====== Recorded data ======

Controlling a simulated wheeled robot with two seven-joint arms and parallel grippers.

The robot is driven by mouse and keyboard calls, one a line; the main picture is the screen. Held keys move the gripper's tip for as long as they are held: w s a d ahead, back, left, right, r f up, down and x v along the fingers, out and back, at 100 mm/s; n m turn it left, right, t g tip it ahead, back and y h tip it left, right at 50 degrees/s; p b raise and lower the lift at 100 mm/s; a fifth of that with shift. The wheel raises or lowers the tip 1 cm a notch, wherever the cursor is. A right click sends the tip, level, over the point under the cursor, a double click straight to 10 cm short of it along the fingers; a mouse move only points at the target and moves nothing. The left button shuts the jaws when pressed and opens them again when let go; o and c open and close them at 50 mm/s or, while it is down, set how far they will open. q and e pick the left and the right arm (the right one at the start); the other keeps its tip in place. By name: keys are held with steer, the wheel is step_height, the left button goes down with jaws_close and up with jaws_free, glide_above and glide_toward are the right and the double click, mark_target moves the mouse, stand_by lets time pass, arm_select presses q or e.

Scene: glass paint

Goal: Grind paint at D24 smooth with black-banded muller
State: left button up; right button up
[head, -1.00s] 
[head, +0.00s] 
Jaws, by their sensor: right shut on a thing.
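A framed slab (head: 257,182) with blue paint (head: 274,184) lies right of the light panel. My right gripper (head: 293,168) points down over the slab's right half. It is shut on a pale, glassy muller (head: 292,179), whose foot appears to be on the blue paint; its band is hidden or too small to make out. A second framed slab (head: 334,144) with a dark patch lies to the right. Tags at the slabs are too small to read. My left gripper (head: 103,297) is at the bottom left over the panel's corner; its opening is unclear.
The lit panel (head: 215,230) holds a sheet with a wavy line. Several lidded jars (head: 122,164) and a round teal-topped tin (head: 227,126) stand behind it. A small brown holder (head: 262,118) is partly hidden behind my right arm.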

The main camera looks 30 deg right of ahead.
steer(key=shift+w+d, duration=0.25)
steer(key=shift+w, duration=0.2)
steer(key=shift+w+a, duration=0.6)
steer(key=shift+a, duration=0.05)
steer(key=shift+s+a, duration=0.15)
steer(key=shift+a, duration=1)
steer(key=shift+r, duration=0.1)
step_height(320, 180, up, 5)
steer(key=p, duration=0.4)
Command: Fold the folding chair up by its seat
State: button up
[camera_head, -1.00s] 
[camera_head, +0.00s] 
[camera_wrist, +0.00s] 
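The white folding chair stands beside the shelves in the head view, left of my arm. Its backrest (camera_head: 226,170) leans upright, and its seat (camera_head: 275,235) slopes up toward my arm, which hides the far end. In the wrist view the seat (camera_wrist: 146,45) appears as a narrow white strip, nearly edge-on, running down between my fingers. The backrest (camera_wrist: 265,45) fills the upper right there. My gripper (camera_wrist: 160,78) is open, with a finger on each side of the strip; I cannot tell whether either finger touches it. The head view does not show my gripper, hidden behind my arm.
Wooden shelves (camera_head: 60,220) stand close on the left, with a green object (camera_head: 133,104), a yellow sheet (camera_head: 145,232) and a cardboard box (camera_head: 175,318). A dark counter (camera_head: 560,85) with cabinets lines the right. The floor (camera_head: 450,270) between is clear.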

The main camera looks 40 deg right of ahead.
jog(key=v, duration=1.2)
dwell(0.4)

======

Instructions to follow: Output the lines of the records above exactly as they appear, from the line containing "Goal: Grind paint" through the line containing "[head, +0.00s]".

Right answer:
Goal: Grind paint at D24 smooth with black-banded muller
State: left button up; right button up
[head, -1.00s] 
[head, +0.00s] 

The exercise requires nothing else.